Collected data ->

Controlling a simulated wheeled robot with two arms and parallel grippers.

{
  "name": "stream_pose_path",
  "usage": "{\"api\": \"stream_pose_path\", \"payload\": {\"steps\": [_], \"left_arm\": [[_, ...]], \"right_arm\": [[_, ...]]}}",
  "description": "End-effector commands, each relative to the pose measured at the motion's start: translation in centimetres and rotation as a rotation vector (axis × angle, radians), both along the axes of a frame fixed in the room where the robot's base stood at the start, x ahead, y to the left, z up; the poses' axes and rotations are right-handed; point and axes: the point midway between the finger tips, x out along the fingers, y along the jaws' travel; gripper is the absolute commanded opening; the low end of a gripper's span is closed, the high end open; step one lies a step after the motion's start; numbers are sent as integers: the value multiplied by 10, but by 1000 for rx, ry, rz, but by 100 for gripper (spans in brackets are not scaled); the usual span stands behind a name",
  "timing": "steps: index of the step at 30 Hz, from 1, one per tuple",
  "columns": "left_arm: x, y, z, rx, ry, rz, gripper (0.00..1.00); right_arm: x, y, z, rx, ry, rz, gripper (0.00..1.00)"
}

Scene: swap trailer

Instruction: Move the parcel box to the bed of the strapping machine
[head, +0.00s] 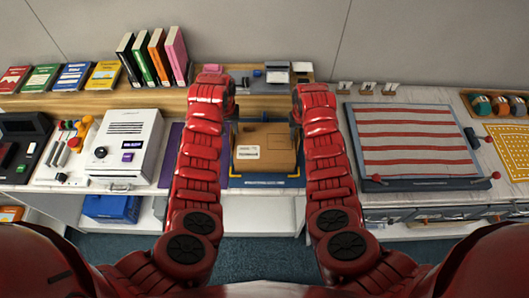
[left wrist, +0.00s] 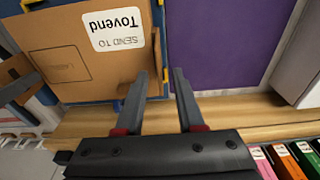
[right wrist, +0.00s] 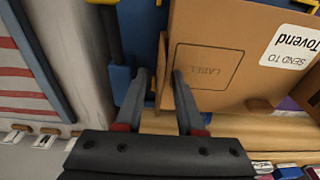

Written instruction -> Quote the listing above in full, except for the pictures.

Solution below ->
Controlling a simulated wheeled robot with two arms and parallel grippers.

{
  "name": "stream_pose_path",
  "usage": "{\"api\": \"stream_pose_path\", \"payload\": {\"steps\": [_], \"left_arm\": [[_, ...]], \"right_arm\": [[_, ...]]}}",
  "description": "End-effector commands, each relative to the pose measured at the motion's start: translation in centimetres and rotation as a rotation vector (axis × angle, radians), both along the axes of a frame fixed in the room where the robot's base stood at the start, x ahead, y to the left, z up; the poses' axes and rotations are right-handed; point and axes: the point midway between the finger tips, x out along the fingers, y along the jaws' travel; gripper is the absolute commanded opening; the low end of a gripper's span is closed, the high end open; step one lies a step after the motion's start; numbers are sent as integers: the value multiplied by 10, but by 1000 for rx, ry, rz, but by 100 for gripper (spans in brackets are not scaled); the usual span stands behind a name",
  "timing": "steps: index of the step at 30 Hz, from 1, one per tuple",
  "columns": "left_arm: x, y, z, rx, ry, rz, gripper (0.00..1.00); right_arm: x, y, z, rx, ry, rz, gripper (0.00..1.00)"
}

Scene: swap trailer

Instruction: Move the parcel box to the bed of the strapping machine
[head, +0.00s] 
[left wrist, +0.00s] 
[right wrist, +0.00s] 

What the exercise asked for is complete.